Hong Kong, with its dense population and limited land supply is notorious for its housing issues.
Sky-high property prices, expensive rents and long waiting time for public housing have resulted in a number of families living in subdivided flats. According to the report of the Task Force for the Study on Tenancy Control of Subdivided Units appointed by the government, there are over 100,000 subdivided flats in Hong Kong which accommodate an estimated 226,000 people. Given that the housing problem won’t be solved any time soon, some makers and organizations get creative to provide better living conditions to subdivided flats tenants.
Project Space aims at helping the underprivileged by improving their living environment. They started by providing home repairs and donating furniture. They also organize events to improve the look of buildings in their neighbourhood (painting, refurbishing…),thus building a stronger connection within the community.
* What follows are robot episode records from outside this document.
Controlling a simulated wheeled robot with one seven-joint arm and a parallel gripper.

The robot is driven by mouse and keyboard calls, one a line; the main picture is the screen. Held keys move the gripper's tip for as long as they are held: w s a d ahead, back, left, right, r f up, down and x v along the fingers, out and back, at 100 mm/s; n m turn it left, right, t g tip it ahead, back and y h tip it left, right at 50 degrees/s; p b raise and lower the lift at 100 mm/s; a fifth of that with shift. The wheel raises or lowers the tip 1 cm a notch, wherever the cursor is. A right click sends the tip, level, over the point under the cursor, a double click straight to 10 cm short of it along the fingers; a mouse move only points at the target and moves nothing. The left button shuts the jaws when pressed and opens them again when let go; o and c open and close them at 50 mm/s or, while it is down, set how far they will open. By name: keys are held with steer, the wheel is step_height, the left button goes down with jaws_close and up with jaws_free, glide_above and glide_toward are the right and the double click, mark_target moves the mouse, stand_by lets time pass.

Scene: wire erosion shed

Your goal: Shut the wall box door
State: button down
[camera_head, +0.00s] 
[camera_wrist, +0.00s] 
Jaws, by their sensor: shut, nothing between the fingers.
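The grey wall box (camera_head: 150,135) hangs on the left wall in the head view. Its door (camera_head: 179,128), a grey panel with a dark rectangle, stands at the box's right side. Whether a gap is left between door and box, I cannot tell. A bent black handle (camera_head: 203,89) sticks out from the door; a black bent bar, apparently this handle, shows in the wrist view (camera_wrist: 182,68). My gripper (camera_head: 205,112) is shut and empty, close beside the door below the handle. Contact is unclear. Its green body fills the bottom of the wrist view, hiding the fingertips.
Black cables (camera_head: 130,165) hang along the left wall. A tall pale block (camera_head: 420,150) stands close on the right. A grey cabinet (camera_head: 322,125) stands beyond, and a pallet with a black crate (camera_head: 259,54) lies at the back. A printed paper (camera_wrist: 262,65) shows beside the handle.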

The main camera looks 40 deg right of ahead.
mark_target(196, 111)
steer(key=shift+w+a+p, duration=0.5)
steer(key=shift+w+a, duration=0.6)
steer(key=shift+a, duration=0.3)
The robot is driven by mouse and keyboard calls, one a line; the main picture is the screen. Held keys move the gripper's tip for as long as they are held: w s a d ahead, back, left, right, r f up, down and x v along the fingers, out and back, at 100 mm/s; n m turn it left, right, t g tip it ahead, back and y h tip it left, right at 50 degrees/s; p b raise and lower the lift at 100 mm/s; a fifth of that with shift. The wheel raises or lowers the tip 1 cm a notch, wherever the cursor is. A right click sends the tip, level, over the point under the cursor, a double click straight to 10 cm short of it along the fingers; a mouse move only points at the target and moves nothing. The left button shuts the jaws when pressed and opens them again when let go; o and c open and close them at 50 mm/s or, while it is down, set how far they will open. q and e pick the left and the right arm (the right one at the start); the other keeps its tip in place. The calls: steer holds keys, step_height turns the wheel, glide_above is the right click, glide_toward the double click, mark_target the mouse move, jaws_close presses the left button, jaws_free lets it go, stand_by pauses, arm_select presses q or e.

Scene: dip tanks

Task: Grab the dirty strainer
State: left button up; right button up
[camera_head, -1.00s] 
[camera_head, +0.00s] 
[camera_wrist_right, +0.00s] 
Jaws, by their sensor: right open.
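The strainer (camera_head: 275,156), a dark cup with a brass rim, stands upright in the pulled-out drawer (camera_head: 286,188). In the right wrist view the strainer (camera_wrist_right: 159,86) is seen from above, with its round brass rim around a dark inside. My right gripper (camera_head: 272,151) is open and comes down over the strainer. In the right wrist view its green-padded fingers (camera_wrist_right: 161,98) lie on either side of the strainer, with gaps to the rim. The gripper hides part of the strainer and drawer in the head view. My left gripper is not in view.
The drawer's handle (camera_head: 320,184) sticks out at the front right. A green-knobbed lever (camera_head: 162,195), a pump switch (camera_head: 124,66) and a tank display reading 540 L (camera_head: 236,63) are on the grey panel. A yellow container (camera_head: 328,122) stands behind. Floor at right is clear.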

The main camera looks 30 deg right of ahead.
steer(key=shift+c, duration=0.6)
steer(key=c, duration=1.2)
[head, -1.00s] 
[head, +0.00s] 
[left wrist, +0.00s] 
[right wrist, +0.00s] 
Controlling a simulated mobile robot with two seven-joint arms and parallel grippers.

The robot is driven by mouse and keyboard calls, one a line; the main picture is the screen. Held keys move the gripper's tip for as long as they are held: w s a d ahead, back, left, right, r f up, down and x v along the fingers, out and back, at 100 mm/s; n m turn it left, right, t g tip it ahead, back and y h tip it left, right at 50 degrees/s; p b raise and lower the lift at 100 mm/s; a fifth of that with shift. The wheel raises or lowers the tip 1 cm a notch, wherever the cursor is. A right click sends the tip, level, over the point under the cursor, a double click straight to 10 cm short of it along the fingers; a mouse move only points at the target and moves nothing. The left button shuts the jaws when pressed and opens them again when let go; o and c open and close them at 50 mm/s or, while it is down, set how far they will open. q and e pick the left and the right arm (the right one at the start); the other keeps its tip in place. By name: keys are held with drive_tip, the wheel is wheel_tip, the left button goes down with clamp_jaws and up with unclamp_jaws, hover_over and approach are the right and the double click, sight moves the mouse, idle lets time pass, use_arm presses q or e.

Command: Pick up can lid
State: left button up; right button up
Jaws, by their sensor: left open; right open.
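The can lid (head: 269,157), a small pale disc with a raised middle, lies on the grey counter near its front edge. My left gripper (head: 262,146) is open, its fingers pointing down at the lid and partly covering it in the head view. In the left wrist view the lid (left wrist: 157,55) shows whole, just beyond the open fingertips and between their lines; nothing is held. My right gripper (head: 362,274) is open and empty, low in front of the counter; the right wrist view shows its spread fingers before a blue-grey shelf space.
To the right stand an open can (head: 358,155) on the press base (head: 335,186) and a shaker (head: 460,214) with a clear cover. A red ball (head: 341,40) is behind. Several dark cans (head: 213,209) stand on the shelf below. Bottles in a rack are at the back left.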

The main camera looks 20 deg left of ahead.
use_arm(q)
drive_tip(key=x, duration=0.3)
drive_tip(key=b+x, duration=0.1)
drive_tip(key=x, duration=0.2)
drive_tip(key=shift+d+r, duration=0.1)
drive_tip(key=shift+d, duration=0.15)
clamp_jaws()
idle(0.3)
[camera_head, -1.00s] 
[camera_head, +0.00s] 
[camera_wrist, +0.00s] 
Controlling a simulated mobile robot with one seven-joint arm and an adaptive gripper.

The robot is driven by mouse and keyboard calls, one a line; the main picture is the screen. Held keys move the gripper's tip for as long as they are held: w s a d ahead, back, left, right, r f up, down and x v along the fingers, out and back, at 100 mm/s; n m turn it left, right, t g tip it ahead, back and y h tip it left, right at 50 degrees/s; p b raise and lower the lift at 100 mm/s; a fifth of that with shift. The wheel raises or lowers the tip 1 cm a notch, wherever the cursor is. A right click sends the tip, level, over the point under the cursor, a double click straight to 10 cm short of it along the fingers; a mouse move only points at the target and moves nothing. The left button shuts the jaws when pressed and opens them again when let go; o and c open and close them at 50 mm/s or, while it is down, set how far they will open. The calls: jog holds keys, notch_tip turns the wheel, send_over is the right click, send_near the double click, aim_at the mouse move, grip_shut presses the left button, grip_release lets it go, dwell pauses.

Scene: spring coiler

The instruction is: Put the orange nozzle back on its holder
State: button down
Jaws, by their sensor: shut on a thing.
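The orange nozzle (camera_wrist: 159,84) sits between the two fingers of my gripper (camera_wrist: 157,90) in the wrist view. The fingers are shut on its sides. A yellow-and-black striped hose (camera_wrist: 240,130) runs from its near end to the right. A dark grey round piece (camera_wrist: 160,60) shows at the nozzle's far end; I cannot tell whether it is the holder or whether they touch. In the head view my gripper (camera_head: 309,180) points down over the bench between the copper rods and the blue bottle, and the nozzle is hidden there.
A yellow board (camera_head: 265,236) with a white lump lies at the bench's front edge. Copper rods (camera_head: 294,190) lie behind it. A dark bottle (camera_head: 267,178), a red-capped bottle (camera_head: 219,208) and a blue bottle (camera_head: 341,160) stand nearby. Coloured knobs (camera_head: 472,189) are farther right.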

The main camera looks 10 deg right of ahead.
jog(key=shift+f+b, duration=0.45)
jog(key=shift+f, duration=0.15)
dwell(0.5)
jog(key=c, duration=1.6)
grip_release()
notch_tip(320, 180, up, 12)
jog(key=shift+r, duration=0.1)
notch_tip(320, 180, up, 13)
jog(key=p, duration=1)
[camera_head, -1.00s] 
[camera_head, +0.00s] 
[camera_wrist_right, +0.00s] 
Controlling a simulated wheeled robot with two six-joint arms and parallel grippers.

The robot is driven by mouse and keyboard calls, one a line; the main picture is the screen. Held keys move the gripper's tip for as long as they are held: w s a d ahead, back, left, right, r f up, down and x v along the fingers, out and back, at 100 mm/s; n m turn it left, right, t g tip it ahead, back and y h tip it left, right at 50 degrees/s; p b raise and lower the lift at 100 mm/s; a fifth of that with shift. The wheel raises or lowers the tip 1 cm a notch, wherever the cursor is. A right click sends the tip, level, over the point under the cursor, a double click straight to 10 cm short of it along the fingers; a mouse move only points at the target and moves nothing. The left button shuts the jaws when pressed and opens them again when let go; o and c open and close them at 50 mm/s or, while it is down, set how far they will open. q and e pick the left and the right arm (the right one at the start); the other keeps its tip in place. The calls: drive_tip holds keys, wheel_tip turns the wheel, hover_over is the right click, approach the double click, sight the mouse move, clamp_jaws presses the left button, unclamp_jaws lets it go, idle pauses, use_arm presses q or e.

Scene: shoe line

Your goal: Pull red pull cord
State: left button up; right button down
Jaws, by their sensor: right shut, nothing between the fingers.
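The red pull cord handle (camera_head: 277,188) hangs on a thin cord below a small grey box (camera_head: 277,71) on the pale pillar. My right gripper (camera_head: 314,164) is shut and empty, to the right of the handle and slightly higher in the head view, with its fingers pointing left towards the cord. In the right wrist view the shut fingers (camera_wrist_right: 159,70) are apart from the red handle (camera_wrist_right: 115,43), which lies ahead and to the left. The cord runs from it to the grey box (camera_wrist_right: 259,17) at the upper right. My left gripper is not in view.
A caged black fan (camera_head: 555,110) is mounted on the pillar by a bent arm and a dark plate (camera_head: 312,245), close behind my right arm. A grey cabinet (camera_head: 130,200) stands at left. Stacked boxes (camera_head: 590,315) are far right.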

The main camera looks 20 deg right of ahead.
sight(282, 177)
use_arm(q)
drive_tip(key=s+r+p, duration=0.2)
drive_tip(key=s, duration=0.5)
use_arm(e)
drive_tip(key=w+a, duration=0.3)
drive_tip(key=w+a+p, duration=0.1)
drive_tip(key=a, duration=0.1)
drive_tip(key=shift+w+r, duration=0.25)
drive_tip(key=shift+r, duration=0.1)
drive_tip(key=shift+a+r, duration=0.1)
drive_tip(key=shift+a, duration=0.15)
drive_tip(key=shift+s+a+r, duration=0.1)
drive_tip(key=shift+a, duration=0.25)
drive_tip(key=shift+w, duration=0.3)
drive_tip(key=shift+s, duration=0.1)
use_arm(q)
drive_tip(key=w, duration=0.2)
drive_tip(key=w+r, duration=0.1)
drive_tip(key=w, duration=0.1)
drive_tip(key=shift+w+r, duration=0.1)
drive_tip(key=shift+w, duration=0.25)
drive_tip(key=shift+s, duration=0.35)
Frank Yau, one of the founders of Project Space, recalls that he mainly did interior design of luxury houses after graduating architecture school. Yet he has noticed that many of the population live in subdivided flats with poor living conditions. This makes him reflect on what he has learned – apart from designing houses for the rich, is it also possible to help the underprivileged? This is exactly why he established Project Space with his friends from college.
Apart from home maintenance, they also tailor-make suitable furniture for residents of subdivided flats or public housing. As subdivided flats vary in size and conditions, they have to design furniture that can be easily stored and placed in a small space. Frank believes that it is necessary to get the community involved in the process. You can teach them how to analyze their place, such as measuring the size of the space or identifying some potential danger zones so that they can spontaneously improve their place. Making them understand where the problems lie is the best cure – if you don’t leave any room for their own development, they will only end up getting back to square one even if you have helped them.
‘I also worked in the education field when I was young. Children growing up in different environments show quite a big difference in all aspects.’ In addition to improving housing problems, education is also pivotal in changing the life of the underprivileged. Collaborating with various schools and organizations, Project Space offers basic electronics classes and woodworking classes to children and youth from time to time to equip them with more skills.
Frank believes that we also have to put emphasis on the education of children from wealthy families, as they may not be able to understand the situation of grassroots families. He wants to let them know the other side of the story – there are some people in Hong Kong who live in poor circumstances – through elements like arts and creative work. For that, Project Space has designed a mobile app using virtual reality (VR) and augmented reality (AR) with the Hong Kong Arts Development Council. They hope to raise public awareness of the problem of subdivided flats through games and visual perception, so as to improve the living conditions of the community living in ‘inadequate housing’.